G20 officials also agreed – as expected – to extend by six months the Debt Service Suspension Initiative (DSSI) that freezes official bilateral debt payments until year-end, and said they would consider another six-month extension in April.
The new debt restructuring framework will be finalized at an extraordinary meeting before a G20 leaders’ summit next month, according to the communique issued after a virtual meeting. An earlier draft had the ministers adopting the framework, but officials were unable to reach agreement on that step this week.
Officials again expressed disappointment about the continued absence of private-sector participation in the moratorium, and urged commercial lenders to join in when asked by countries.
IMF Managing Director Kristalina Georgieva said only three eligible countries had even reached out to private creditors out of fear of marring their ability to borrow in the future.
G20 finance officials said the overall global economic outlook was less negative, with economic activity picking up in some areas. But they said the recovery was “uneven, highly uncertain and subject to elevated downside risks.”
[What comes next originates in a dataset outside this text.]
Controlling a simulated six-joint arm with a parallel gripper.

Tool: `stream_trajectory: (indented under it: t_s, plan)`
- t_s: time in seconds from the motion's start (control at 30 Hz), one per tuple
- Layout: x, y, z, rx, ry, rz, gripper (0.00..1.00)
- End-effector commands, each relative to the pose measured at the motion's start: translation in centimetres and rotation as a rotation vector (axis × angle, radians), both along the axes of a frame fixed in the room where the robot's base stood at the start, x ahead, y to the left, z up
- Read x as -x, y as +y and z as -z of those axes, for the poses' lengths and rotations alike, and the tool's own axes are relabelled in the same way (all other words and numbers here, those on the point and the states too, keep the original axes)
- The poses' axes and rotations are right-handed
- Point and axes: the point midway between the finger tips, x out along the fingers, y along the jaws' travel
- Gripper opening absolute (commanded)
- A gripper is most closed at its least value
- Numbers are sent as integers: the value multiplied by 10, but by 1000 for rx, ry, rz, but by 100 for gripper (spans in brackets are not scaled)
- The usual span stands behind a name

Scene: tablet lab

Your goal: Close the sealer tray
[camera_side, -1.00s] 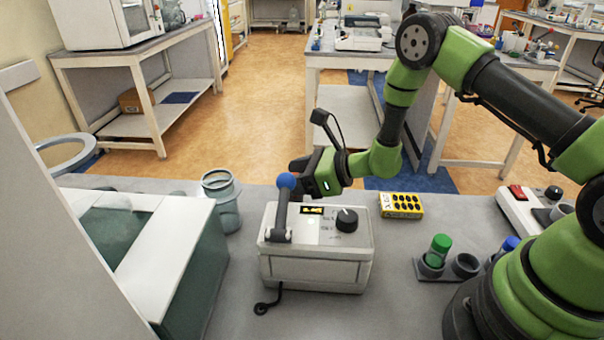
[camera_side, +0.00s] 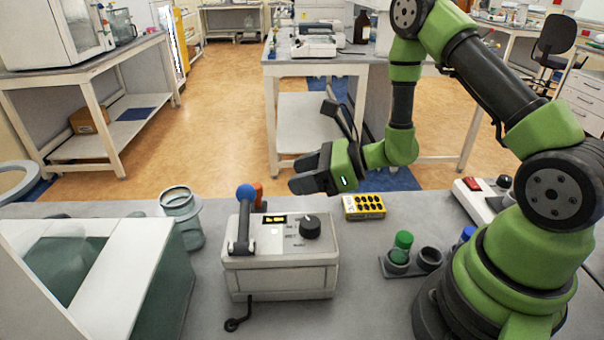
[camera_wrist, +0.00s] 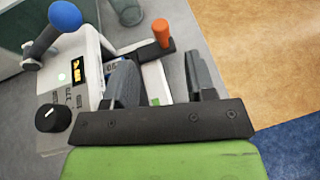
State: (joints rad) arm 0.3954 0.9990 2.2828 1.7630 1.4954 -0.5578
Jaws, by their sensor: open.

They pledged to continue to address the disproportionate impact the crisis is having on women, young people and other vulnerable segments of society.
World Bank President Malpass told G20 officials it was critical to look beyond the DSSI initiative, which only defers payments but doesn’t reduce them, citing a rising risk of “disorderly defaults.”
Malpass asked G20 leaders to back $25 billion in additional aid for the International Development Association, a division of the World Bank that helps the poorest countries.
G20 finance officials urged the IMF and the Bank, and other multilateral development banks, to keep looking for options to help struggling countries, but failed to back a broader issuance of new Special Drawing Rights, the IMF’s currency, which would be akin to a central bank printing money.